> Supplied records:
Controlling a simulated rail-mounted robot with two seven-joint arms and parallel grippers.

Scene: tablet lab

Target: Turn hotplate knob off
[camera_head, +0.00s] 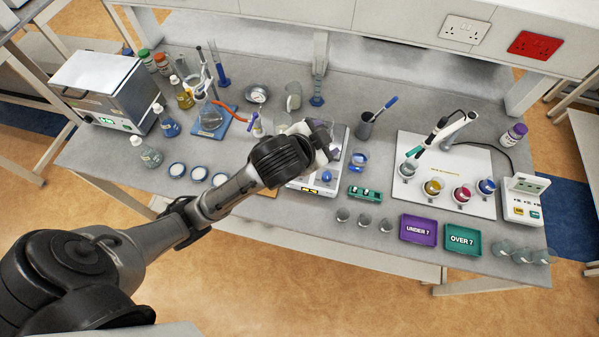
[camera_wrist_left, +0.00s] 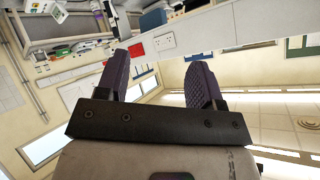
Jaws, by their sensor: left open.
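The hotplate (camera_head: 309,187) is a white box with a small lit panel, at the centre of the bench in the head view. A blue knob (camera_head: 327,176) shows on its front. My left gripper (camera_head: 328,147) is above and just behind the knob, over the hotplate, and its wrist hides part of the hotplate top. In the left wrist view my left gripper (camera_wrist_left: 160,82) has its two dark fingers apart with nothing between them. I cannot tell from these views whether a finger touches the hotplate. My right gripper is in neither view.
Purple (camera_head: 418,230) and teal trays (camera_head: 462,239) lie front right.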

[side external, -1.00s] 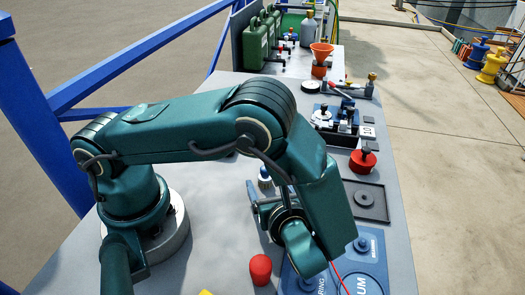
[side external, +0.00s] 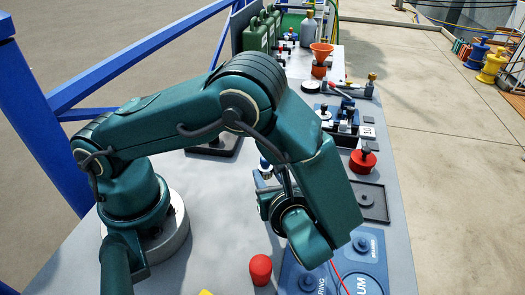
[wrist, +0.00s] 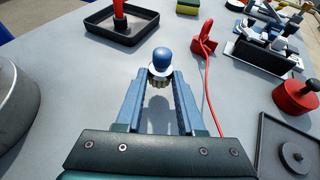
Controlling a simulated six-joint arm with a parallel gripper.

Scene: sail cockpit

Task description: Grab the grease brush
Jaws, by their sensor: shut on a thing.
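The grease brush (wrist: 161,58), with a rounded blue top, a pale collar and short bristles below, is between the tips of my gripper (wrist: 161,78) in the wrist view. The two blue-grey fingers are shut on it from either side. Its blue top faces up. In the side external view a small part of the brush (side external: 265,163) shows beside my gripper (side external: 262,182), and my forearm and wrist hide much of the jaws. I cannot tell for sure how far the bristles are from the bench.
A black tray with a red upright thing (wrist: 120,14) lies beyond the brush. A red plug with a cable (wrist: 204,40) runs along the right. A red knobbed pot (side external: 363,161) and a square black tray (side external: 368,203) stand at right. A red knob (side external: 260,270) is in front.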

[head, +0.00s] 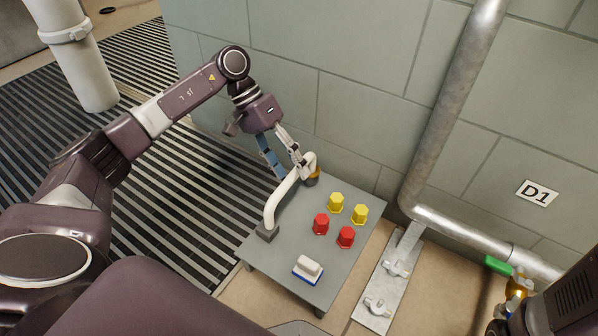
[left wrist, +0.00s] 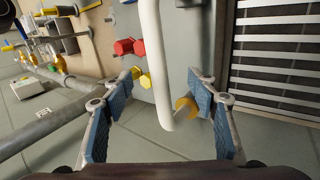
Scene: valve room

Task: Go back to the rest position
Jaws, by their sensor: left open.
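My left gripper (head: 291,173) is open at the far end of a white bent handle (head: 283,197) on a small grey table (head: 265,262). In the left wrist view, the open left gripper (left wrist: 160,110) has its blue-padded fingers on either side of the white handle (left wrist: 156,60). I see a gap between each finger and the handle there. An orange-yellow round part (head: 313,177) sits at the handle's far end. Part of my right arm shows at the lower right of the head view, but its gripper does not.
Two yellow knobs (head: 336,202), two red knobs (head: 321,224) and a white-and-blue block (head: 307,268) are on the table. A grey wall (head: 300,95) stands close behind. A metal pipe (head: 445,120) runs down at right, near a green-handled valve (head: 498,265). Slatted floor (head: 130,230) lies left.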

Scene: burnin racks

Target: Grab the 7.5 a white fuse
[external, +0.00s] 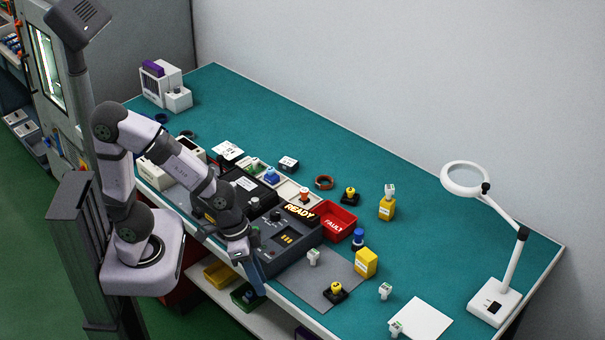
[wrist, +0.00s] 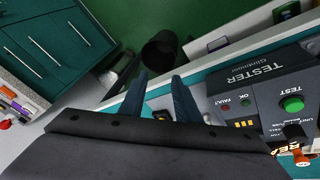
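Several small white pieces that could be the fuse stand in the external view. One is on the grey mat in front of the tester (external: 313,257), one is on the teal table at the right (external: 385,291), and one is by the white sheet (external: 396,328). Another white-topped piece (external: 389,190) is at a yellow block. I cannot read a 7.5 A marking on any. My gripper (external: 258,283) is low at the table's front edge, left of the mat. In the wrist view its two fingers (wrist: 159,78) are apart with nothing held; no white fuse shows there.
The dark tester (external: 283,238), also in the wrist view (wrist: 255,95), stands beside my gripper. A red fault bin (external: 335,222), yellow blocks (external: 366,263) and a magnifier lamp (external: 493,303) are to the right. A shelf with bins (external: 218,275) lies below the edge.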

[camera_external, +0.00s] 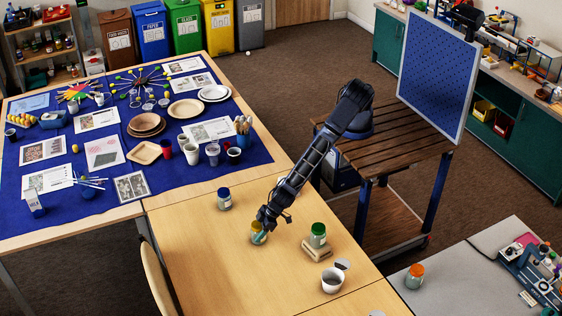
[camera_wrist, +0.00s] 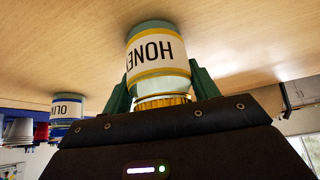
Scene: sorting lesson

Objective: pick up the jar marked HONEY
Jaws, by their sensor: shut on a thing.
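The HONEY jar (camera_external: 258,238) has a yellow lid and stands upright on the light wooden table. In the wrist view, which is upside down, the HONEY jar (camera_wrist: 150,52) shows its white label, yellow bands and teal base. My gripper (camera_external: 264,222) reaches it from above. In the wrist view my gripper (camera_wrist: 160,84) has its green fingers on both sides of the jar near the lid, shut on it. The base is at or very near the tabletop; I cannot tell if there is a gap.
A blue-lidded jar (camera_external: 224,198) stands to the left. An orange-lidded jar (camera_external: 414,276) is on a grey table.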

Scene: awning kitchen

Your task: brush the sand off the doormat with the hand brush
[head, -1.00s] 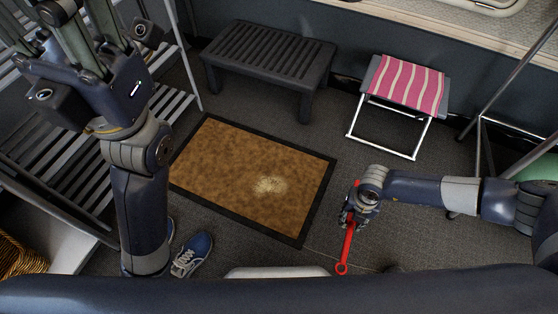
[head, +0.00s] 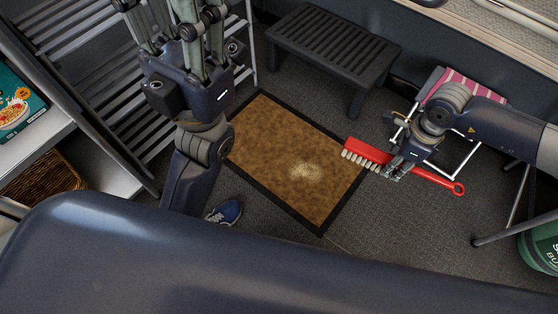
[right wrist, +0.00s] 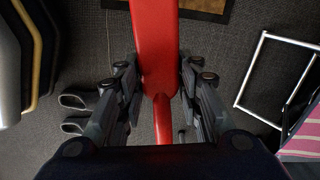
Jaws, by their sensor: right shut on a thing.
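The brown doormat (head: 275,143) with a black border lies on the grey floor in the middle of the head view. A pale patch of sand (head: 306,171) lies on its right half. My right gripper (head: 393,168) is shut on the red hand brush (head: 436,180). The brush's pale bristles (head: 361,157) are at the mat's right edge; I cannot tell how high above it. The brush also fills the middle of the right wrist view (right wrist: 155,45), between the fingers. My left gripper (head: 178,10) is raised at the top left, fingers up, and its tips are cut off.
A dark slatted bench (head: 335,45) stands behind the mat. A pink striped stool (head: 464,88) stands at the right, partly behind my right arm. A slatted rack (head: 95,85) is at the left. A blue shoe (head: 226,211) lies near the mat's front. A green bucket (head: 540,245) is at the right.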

--

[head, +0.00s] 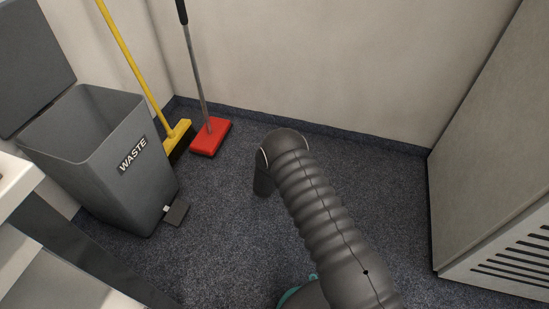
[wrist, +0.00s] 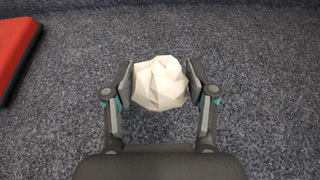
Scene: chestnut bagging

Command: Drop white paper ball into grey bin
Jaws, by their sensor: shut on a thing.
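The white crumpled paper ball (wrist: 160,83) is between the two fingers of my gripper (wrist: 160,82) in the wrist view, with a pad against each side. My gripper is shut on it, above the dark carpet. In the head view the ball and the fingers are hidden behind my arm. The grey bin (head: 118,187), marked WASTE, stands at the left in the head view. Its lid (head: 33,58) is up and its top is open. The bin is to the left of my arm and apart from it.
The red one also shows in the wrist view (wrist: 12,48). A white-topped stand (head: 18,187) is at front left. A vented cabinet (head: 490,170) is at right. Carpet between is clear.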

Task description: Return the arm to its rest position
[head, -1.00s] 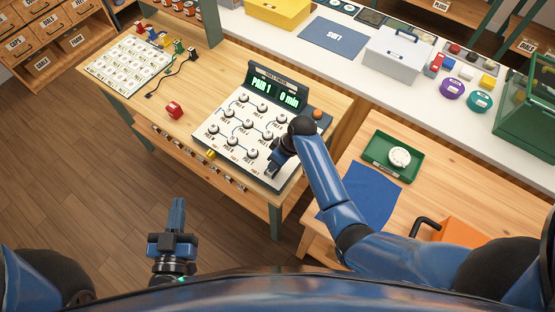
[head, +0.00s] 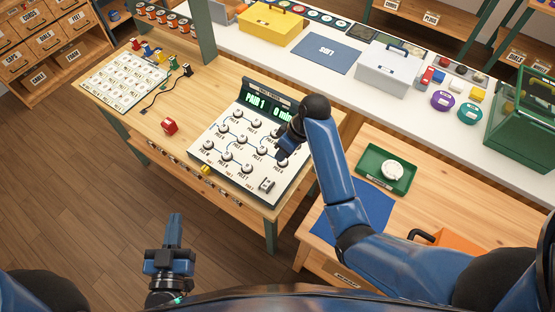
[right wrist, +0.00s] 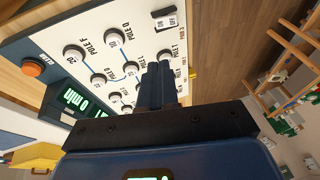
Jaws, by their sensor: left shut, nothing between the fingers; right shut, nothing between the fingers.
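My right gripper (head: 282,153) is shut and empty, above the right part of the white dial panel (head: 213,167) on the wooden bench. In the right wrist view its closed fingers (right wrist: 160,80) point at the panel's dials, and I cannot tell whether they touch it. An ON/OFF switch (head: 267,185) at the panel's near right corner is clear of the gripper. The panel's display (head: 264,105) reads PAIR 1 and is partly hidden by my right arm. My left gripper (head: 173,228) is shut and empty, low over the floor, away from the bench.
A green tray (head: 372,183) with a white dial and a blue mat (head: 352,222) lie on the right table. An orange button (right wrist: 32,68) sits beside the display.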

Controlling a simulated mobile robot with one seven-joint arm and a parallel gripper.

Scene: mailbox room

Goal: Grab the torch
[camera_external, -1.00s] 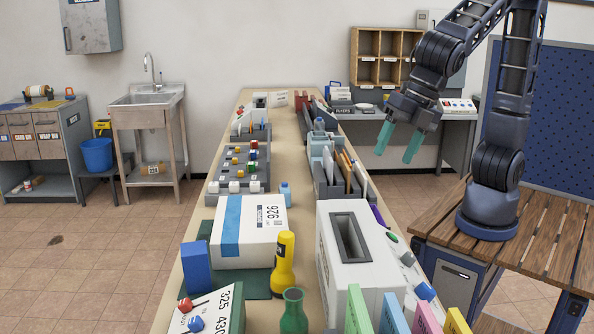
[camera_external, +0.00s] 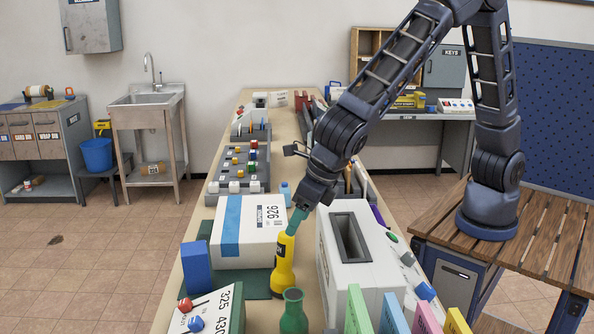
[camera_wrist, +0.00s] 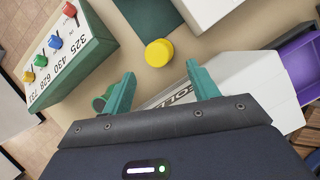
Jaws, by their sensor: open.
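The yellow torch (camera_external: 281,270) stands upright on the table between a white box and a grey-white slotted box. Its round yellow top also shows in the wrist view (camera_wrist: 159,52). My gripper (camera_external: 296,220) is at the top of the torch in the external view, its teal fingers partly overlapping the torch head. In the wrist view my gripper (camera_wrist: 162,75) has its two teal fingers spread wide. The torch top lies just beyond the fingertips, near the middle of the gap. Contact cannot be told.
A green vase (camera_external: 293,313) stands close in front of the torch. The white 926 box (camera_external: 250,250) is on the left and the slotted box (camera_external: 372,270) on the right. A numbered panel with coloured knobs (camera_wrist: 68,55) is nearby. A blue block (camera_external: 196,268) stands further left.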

* * *

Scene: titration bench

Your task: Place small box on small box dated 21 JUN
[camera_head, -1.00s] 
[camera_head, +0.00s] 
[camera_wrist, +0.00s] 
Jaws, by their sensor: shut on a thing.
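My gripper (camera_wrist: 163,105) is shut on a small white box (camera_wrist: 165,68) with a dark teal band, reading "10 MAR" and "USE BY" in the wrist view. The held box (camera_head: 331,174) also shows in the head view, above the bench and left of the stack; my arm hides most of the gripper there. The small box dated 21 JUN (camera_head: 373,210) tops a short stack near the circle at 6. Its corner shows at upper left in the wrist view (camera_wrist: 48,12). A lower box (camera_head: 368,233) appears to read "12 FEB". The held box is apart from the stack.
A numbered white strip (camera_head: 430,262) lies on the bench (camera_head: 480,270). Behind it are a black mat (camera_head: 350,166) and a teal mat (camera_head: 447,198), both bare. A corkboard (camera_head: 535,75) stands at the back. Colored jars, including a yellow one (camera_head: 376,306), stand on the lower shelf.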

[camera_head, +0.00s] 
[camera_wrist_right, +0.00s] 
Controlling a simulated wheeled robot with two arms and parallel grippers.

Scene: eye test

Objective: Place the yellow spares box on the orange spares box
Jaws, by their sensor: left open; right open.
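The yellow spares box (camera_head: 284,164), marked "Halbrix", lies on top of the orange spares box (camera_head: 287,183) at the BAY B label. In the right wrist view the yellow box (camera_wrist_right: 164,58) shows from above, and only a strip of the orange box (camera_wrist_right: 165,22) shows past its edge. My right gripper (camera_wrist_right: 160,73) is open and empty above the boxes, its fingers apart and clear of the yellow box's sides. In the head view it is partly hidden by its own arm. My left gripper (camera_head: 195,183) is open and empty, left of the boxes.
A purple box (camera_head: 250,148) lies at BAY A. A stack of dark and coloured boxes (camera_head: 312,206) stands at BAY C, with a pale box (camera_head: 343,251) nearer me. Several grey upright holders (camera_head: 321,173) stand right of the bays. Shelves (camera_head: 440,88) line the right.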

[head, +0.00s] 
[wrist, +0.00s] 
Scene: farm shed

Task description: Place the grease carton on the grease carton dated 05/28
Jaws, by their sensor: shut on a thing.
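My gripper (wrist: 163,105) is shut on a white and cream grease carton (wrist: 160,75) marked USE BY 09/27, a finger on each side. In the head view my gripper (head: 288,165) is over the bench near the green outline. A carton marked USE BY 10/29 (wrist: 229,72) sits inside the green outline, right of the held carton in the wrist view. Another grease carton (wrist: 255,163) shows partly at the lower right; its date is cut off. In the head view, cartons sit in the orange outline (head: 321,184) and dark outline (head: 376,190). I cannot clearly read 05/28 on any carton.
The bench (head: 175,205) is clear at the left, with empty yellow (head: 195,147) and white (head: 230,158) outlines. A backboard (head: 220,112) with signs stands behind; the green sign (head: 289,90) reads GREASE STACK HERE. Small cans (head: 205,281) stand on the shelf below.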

> Given task:
Only the number is wanted: how many lines of the data contain the word "seven"?

> Result of this exercise:
2